I’ve lived in Johannesburg at over 5000ft all my life. Most of the cars I’ve had had SU carbs. The main thing with altitude is ignition timing. We used to go by an old rule of thumb, ignore the first 2000ft then advance by 1deg for every 1000ft rise in altitude. Strangely, in my experience, the carbs are not greatly affected because there’s less vaccum to raise the pistons, thus they run a little leaner which compensates for the reduced oxygen. Just follow the normal procedure for setting the mixture correct at tick over. Otherwise go for Co analysis to see what’s happening throughout the range. I’m sure others will have experience too.

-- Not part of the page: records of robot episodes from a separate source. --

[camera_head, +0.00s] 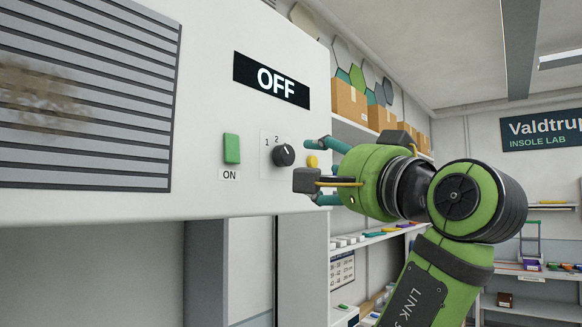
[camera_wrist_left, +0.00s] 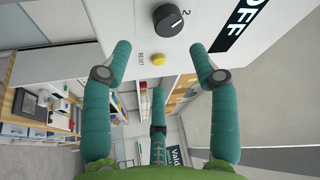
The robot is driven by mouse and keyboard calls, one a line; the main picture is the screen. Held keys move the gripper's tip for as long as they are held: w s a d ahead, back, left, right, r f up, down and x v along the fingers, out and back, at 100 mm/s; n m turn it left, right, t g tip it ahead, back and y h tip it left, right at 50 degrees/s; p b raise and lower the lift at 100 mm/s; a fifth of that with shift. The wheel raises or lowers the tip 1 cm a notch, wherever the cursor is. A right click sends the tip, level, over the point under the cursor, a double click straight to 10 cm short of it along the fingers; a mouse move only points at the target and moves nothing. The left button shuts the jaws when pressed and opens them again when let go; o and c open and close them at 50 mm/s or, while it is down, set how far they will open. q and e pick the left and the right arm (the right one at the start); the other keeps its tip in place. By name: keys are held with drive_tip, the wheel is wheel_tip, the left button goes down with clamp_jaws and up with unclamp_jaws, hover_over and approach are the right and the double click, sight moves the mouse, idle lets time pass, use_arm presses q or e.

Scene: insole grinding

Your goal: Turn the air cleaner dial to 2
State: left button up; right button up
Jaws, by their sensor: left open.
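The air cleaner (camera_head: 210,60) is a large white box with a dark OFF display (camera_head: 271,80). Its round black dial (camera_head: 283,155) has a white pointer mark directed roughly upward, with labels 1 and 2 above it. I cannot tell exactly which number the mark meets. The dial also shows at the top of the left wrist view (camera_wrist_left: 167,22). My left gripper (camera_head: 316,171) is open and empty, its teal fingers apart, just right of the dial and not around it. In the left wrist view its fingers (camera_wrist_left: 158,75) spread below the dial. My right gripper is not in view.
A green ON button (camera_head: 232,148) is left of the dial. A yellow RESET button (camera_wrist_left: 158,58) lies between the dial and my fingers. A dirty slatted grille (camera_head: 80,95) fills the cleaner's left side. Shelves with cardboard boxes (camera_head: 350,102) stand behind my arm.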

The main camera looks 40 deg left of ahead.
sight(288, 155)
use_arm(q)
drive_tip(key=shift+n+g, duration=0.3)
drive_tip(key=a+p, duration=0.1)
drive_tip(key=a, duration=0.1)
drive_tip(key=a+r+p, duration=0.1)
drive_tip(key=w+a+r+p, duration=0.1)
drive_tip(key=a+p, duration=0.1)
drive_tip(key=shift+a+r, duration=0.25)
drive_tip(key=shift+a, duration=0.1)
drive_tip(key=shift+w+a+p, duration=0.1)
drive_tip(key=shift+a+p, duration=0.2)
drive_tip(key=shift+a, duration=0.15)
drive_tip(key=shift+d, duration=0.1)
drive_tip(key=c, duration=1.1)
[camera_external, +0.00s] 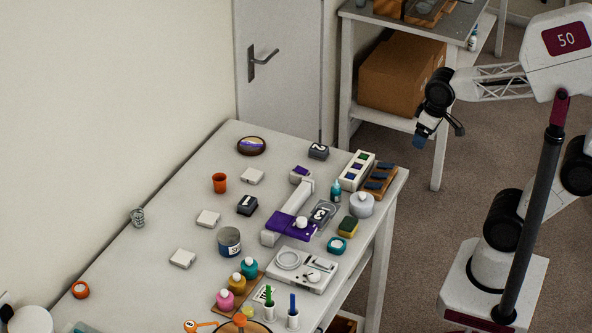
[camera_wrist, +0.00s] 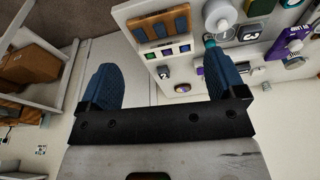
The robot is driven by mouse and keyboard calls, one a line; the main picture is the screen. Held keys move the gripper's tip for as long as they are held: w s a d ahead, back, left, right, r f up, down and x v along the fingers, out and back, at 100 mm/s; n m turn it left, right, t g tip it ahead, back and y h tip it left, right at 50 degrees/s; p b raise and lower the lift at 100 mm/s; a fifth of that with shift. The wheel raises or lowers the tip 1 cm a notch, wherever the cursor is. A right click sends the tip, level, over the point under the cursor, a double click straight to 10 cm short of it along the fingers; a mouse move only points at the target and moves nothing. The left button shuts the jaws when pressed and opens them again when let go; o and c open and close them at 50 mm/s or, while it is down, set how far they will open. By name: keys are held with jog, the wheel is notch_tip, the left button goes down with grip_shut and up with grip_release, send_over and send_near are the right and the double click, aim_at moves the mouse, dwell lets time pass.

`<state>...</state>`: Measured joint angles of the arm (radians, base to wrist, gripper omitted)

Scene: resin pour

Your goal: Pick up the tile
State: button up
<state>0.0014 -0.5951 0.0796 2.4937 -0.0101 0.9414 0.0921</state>
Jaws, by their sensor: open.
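Several small tile-like pieces are in view, and I cannot tell which one is the tile. Small coloured squares sit in a white rack (camera_external: 351,183) at the table's far right corner; the rack also shows in the wrist view (camera_wrist: 176,57). A white block with a purple top (camera_external: 300,174) lies left of the rack. Plain white square blocks (camera_external: 252,176) lie in a line along the left side of the table. My gripper (camera_external: 422,138) is up in the air, right of the table and apart from everything. In the wrist view its blue fingers (camera_wrist: 165,80) are spread and empty.
A wooden tray with dark slabs (camera_external: 380,180) stands beside the rack. A purple-and-white device (camera_external: 288,224), a white jar (camera_external: 362,205), cups and bottles crowd the right half. A shelf with cardboard boxes (camera_external: 395,75) stands behind. The left of the table is more open.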

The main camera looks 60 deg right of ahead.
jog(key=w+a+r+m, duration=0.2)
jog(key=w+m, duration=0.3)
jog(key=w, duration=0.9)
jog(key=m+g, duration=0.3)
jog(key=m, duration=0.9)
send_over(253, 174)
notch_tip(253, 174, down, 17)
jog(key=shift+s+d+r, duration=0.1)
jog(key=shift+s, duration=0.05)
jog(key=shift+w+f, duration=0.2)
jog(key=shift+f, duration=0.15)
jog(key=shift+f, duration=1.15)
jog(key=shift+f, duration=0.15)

I grew up in that area and remember overheating the drum brakes on our big American cars in the mountains. In faster mountain driving here in New England my stock brakes noticeably fade at times (3000-4000ft elevation changes). I imagine it would be even worse in the Rockies. Suggest you consider getting a set of high temperature brake shoe linings (ex Porterfield R4-1, but there are others). I don’t think they advertise shoes it their catalog but just call them and inquire about relining, and be prepared to arc the new shoes if they come back a little thick.
Any good vintage race shop will be able to arc the shoes. A good drum brake place will also have that capability (think commercial truck places). IIRC, porterfield can if you ship them your drums or give them a spec lining thickness.

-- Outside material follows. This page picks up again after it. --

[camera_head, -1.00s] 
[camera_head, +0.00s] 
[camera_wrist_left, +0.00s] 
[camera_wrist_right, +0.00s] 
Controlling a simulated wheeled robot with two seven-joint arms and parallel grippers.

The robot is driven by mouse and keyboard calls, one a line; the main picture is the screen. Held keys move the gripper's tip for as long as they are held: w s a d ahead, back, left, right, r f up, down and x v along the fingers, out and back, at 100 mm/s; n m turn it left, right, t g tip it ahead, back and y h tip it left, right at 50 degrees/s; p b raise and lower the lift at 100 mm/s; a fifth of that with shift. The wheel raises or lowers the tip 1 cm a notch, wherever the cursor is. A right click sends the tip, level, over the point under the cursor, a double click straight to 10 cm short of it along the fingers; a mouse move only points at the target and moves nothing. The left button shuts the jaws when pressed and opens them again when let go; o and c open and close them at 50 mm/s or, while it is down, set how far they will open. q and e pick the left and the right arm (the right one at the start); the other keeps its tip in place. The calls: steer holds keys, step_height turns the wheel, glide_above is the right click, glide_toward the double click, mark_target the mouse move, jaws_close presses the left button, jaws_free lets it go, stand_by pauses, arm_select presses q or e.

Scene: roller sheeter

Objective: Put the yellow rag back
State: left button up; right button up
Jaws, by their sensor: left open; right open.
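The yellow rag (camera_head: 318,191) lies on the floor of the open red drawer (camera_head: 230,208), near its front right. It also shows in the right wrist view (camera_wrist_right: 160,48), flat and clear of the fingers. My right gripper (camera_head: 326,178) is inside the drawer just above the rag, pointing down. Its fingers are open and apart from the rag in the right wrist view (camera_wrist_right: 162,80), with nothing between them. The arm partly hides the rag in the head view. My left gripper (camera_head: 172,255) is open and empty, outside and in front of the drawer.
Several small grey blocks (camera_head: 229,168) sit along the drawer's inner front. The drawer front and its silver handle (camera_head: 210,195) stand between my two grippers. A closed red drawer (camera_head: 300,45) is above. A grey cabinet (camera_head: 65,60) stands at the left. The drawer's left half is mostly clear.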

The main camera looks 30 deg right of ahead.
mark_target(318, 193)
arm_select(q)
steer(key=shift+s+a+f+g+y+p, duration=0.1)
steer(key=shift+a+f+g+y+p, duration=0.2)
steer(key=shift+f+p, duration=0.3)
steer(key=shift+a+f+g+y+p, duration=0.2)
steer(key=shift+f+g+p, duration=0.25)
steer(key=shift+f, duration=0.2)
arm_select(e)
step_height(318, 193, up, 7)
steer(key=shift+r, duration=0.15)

I stand to be corrected, but as far as I recall, in my readings on SU carbs, especially Des Hammills Guide to SU carbs (well worth owning), the basic design of SU carbs automatically compensate for air pressure/density, and require no alteration
My experience isn’t directly on point, but I have a 69 E-Type with Strombergs that lives at 6,000 feet and regularly is driven to 9,400 feet. My experience is that the car runs rich at those elevations even though the Strombergs, like the SUs, are supposed to compensate for elevation. If I only occasionally drove to those elevations I would do nothing. If you are always up high, I would see how your car reacts to altitude first, and then play with leaner needles if it runs rich, like mine.